I so desperately wanted this to be my film of the year, a spot it held until I went to the movies again yesterday. So now, of course, it just has to be:
1. The Favourite
Director: Yorgos Lanthimos
Starring: Olivia Colman, Rachel Weisz, Emma Stone
Yorgos Lanthimos is my favorite director; I don’t know how to explain the strong connection I feel to his brand of insanity, but I have been simultaneously amused, disturbed, and deeply moved by something in Alps, The Lobster, and The Killing of a Sacred Deer (I have not yet seen Dogtooth in its entirety). So to say I had high hopes for The Favourite is an understatement, but it managed to exceed my expectations.
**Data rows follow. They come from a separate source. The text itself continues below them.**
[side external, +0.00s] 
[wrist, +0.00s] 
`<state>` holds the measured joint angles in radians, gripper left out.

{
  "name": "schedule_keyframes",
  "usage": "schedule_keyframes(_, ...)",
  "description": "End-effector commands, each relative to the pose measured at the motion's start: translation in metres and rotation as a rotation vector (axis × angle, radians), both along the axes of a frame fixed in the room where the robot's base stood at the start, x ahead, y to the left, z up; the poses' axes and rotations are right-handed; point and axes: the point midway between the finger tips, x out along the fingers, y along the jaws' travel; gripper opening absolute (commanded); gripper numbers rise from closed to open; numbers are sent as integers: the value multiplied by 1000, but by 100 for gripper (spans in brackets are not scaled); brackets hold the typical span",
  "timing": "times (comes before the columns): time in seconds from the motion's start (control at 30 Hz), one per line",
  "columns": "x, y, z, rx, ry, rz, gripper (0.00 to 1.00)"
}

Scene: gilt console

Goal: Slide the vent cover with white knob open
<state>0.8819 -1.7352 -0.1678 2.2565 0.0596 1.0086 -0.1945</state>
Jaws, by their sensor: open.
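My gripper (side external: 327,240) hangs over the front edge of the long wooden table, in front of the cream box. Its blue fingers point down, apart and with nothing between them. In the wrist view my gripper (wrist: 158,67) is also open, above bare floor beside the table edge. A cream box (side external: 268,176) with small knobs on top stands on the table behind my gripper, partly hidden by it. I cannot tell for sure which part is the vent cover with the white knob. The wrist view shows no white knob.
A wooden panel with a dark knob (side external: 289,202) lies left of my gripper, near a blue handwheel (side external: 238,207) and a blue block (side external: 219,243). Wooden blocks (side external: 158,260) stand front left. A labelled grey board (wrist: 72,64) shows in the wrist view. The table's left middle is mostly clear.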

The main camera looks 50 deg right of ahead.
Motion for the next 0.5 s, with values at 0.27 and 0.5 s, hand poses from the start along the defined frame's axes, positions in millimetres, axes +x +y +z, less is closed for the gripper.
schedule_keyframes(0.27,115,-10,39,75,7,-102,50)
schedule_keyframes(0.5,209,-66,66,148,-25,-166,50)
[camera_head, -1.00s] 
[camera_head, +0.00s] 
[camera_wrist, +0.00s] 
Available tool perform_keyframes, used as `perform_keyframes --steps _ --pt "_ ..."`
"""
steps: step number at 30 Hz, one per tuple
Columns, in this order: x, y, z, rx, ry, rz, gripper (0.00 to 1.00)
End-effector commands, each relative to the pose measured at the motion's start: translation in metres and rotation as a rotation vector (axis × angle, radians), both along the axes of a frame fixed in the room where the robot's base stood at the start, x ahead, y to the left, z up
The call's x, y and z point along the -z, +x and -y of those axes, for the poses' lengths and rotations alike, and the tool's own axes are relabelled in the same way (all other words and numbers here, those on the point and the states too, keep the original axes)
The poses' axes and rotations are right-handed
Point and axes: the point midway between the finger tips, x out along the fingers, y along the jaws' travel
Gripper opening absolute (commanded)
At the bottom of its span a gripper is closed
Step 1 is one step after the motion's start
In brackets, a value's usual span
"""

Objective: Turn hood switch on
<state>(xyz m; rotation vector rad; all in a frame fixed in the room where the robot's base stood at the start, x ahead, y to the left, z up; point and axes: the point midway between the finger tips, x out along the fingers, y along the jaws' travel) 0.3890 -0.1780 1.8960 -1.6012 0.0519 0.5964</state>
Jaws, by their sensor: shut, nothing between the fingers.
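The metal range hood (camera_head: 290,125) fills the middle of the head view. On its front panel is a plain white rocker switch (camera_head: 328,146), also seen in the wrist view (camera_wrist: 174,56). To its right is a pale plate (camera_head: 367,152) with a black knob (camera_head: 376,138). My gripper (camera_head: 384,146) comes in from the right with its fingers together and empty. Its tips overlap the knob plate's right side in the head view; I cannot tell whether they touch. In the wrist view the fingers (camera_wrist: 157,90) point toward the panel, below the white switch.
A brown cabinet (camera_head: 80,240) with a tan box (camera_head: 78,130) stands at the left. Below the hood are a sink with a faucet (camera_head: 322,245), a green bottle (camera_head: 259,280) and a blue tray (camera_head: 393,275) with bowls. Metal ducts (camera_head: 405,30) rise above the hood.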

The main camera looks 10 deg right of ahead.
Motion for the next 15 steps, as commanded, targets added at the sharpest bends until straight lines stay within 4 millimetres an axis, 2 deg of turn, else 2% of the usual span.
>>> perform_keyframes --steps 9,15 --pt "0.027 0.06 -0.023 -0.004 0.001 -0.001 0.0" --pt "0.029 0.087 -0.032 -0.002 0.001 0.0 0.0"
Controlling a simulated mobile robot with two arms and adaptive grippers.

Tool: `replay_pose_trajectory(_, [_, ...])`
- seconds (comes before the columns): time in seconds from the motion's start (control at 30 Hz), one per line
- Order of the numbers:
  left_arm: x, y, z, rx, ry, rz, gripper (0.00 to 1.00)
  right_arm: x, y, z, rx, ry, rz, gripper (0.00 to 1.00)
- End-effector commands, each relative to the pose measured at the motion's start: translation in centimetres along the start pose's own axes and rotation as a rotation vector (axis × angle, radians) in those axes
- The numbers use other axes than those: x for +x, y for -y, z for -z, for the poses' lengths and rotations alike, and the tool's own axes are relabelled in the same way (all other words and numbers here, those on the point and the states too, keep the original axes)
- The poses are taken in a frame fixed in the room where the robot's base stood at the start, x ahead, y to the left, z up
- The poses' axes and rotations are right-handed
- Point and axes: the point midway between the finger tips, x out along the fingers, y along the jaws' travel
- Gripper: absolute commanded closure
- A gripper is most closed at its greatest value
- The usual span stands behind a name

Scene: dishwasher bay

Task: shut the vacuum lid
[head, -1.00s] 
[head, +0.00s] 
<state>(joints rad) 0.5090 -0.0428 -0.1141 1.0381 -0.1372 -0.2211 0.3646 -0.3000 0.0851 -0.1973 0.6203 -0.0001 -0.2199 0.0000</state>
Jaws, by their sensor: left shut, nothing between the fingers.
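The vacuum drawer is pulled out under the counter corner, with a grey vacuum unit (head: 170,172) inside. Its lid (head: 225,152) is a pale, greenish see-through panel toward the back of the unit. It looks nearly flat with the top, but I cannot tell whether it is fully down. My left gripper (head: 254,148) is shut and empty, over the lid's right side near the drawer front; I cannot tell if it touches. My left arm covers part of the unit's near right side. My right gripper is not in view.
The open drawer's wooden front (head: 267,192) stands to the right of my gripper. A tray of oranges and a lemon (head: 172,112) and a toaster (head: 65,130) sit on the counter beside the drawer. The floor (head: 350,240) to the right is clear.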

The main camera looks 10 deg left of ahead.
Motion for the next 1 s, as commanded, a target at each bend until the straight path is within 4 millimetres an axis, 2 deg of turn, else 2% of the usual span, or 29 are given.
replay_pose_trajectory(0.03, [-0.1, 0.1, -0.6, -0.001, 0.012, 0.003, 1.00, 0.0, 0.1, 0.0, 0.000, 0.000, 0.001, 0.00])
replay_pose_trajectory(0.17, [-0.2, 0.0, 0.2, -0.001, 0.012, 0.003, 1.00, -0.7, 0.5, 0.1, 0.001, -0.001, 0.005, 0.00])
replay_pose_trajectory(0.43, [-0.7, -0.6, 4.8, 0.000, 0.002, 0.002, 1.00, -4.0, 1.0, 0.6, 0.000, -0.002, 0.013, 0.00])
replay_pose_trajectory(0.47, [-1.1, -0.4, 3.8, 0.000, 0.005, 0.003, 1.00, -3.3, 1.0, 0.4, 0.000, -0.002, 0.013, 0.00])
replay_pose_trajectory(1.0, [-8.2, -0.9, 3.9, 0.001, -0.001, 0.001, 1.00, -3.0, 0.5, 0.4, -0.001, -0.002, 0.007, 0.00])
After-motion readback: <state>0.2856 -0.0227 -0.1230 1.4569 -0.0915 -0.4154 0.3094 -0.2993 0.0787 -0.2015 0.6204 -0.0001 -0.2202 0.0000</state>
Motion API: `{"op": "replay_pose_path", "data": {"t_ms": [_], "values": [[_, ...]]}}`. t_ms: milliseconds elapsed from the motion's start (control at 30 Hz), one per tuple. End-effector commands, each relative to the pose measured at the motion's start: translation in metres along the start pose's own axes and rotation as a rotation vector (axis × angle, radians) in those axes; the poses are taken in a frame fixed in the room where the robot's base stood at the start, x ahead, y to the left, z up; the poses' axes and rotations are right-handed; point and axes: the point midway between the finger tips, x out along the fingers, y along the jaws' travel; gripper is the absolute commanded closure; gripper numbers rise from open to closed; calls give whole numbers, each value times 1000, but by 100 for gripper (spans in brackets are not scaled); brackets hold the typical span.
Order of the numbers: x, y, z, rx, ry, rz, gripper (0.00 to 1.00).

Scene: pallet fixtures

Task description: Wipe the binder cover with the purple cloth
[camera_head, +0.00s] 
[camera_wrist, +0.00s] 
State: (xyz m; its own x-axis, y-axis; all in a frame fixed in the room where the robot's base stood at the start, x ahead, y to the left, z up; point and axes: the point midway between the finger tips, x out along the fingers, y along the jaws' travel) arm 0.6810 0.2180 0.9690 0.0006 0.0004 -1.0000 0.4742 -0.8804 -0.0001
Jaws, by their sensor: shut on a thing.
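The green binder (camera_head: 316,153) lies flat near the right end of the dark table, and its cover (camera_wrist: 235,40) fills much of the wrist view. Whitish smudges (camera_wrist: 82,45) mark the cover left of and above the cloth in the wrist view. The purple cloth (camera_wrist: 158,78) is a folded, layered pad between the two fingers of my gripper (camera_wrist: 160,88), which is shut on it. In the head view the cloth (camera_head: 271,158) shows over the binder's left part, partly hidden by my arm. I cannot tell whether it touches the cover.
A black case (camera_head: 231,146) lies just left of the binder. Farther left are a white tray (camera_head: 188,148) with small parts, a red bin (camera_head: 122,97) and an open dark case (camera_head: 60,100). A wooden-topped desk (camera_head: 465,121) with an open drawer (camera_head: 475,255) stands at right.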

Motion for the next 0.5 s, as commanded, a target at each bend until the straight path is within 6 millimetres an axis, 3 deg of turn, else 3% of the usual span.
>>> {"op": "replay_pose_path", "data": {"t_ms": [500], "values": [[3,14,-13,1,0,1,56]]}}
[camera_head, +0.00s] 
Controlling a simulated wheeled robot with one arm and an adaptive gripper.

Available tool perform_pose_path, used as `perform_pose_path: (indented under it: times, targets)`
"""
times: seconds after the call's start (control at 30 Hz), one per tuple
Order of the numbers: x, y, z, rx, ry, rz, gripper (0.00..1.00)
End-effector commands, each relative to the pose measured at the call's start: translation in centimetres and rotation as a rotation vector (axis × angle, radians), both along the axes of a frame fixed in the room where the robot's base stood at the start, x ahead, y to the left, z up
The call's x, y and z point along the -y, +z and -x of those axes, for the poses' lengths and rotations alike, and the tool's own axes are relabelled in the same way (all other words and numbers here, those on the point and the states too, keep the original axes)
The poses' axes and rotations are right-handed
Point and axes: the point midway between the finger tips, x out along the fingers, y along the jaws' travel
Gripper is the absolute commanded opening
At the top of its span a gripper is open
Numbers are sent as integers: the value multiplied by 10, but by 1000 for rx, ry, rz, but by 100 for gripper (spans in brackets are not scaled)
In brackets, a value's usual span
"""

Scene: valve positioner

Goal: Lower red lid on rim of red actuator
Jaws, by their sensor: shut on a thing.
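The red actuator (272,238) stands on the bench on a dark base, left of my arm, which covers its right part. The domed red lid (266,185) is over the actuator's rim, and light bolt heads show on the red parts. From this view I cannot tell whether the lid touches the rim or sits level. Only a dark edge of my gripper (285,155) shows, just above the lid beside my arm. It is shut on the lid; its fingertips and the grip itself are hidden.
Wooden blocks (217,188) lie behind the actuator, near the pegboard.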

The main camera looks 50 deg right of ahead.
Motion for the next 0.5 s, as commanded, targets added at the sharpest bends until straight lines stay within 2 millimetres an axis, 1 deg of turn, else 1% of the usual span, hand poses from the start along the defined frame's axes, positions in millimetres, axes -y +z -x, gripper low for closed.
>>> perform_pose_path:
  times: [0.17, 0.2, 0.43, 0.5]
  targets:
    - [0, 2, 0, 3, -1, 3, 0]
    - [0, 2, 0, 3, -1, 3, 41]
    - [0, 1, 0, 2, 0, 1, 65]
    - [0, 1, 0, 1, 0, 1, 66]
It’s not even my first or second favorite film by Lanthimos and it still blows this year’s competition out of the water. Blending absurd humor with a story that is, at its core, deeply sad, The Favourite is a captivating and unconventional film about love and power, that gives us three of the best written female characters of 2018 cinema. It’s fresh, it’s funny, it’s oddly unsettling, and it deserves all of the hype and more. And if anyone can figure out a way for me to marry Rachel Weisz, do kindly let me know.
So, there we have it. What was your favorite film of 2018?